(Robot episode rows)
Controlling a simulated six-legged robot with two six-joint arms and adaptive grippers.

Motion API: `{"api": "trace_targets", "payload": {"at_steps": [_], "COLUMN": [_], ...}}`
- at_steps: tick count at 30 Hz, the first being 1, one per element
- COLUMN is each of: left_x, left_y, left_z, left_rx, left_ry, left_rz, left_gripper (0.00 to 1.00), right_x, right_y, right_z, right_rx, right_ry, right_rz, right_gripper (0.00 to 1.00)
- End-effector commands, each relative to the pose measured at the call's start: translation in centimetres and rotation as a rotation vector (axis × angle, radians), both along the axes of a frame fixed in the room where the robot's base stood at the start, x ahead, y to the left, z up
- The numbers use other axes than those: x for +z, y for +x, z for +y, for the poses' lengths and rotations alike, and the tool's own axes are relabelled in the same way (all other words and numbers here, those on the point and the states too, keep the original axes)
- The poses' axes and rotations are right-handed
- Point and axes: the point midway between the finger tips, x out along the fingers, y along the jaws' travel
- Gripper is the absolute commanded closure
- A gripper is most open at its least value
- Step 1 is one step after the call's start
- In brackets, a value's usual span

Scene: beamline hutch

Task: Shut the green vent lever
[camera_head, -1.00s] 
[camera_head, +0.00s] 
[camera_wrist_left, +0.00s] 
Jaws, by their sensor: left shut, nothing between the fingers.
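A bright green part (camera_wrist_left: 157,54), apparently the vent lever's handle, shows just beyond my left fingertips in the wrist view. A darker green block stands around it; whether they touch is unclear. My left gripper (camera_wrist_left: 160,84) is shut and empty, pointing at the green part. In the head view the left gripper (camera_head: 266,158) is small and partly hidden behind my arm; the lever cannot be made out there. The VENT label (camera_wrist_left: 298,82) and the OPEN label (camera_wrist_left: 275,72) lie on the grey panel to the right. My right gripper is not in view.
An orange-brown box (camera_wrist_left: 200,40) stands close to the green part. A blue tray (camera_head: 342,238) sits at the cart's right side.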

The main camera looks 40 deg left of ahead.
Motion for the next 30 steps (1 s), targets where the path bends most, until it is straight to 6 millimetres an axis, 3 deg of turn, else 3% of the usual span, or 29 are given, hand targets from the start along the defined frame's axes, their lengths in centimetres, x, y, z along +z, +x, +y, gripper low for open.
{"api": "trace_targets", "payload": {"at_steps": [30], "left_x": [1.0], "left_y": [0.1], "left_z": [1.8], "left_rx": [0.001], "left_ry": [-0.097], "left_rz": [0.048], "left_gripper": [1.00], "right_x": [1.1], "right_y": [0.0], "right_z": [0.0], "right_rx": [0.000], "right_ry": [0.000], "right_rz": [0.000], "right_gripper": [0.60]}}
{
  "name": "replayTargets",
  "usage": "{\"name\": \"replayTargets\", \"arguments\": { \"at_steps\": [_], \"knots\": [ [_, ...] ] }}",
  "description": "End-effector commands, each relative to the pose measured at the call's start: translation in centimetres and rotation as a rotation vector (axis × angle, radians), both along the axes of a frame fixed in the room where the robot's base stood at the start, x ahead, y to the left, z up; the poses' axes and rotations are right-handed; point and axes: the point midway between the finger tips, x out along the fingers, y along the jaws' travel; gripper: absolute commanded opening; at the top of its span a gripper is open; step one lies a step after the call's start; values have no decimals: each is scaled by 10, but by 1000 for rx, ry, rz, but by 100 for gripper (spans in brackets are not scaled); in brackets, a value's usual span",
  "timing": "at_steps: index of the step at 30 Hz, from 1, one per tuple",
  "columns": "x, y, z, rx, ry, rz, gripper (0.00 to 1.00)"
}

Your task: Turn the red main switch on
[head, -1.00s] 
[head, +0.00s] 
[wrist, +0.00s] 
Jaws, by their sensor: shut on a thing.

● What to do:
Give back, word for word, each line from the one containing "[camera_wrist_left, +0.00s]" down to the one containing "The main camera looks 40 deg left of ahead.", including those two lines.

● Task solution:
[camera_wrist_left, +0.00s] 
Jaws, by their sensor: left shut, nothing between the fingers.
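A bright green part (camera_wrist_left: 157,54), apparently the vent lever's handle, shows just beyond my left fingertips in the wrist view. A darker green block stands around it; whether they touch is unclear. My left gripper (camera_wrist_left: 160,84) is shut and empty, pointing at the green part. In the head view the left gripper (camera_head: 266,158) is small and partly hidden behind my arm; the lever cannot be made out there. The VENT label (camera_wrist_left: 298,82) and the OPEN label (camera_wrist_left: 275,72) lie on the grey panel to the right. My right gripper is not in view.
An orange-brown box (camera_wrist_left: 200,40) stands close to the green part. A blue tray (camera_head: 342,238) sits at the cart's right side.

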The main camera looks 40 deg left of ahead.

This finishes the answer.